START Data

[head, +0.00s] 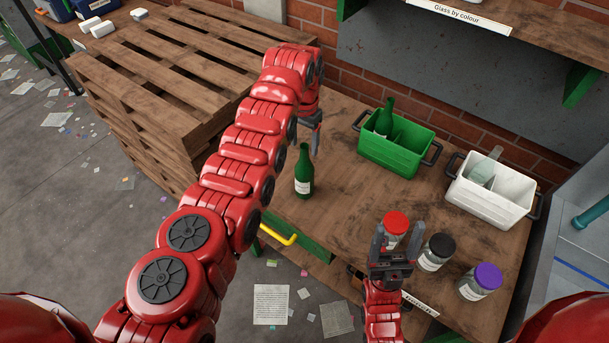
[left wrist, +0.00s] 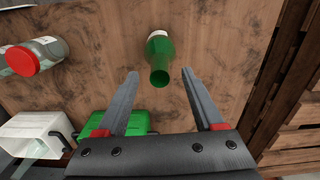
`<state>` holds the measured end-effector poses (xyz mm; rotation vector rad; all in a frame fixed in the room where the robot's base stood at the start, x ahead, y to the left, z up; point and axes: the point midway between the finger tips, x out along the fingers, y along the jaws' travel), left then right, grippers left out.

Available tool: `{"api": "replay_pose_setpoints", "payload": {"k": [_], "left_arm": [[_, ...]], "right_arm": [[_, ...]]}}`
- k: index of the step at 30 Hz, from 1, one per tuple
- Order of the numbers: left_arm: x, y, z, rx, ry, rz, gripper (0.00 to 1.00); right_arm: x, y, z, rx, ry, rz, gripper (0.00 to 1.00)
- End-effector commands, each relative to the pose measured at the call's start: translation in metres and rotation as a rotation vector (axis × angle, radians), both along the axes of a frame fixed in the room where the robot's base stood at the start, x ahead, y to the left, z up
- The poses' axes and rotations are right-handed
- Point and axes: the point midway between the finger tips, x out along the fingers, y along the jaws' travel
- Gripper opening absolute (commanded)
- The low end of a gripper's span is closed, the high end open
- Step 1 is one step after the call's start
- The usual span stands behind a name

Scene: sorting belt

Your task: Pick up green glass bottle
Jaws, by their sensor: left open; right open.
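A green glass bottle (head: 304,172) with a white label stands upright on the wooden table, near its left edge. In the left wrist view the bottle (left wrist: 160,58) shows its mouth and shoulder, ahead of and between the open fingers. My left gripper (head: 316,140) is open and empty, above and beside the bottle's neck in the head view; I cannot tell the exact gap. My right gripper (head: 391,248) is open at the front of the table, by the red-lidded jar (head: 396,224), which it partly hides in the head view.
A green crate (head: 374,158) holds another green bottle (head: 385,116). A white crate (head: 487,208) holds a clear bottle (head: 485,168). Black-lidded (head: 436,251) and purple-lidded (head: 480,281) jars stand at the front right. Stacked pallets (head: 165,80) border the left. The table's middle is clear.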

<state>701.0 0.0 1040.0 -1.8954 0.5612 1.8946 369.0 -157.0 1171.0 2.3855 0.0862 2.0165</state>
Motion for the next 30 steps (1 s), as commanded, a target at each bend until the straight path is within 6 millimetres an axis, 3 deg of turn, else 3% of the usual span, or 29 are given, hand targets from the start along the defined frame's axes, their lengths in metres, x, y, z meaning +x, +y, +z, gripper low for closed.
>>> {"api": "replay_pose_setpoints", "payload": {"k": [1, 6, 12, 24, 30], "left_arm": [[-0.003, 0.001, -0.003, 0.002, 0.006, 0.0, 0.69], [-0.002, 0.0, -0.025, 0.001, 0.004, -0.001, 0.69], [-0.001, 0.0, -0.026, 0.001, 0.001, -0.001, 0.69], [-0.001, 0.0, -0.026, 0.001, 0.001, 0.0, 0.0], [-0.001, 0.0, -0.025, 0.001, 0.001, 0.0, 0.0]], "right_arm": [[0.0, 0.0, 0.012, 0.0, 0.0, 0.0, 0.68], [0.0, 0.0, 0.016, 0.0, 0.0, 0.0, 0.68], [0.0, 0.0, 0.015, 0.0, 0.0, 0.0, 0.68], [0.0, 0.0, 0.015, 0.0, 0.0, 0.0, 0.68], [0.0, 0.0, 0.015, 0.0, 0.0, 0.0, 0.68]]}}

END Data

Challenge: Only the lines from the one containing "- Point and" to the one containing "<state>701.0 0.0 1040.0" are to be printed, both ends included, exactly as written.

Solution below:
- Point and axes: the point midway between the finger tips, x out along the fingers, y along the jaws' travel
- Gripper opening absolute (commanded)
- The low end of a gripper's span is closed, the high end open
- Step 1 is one step after the call's start
- The usual span stands behind a name

Scene: sorting belt

Your task: Pick up green glass bottle
Jaws, by their sensor: left open; right open.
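A green glass bottle (head: 304,172) with a white label stands upright on the wooden table, near its left edge. In the left wrist view the bottle (left wrist: 160,58) shows its mouth and shoulder, ahead of and between the open fingers. My left gripper (head: 316,140) is open and empty, above and beside the bottle's neck in the head view; I cannot tell the exact gap. My right gripper (head: 391,248) is open at the front of the table, by the red-lidded jar (head: 396,224), which it partly hides in the head view.
A green crate (head: 374,158) holds another green bottle (head: 385,116). A white crate (head: 487,208) holds a clear bottle (head: 485,168). Black-lidded (head: 436,251) and purple-lidded (head: 480,281) jars stand at the front right. Stacked pallets (head: 165,80) border the left. The table's middle is clear.

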<state>701.0 0.0 1040.0 -1.8954 0.5612 1.8946 369.0 -157.0 1171.0 2.3855 0.0862 2.0165</state>

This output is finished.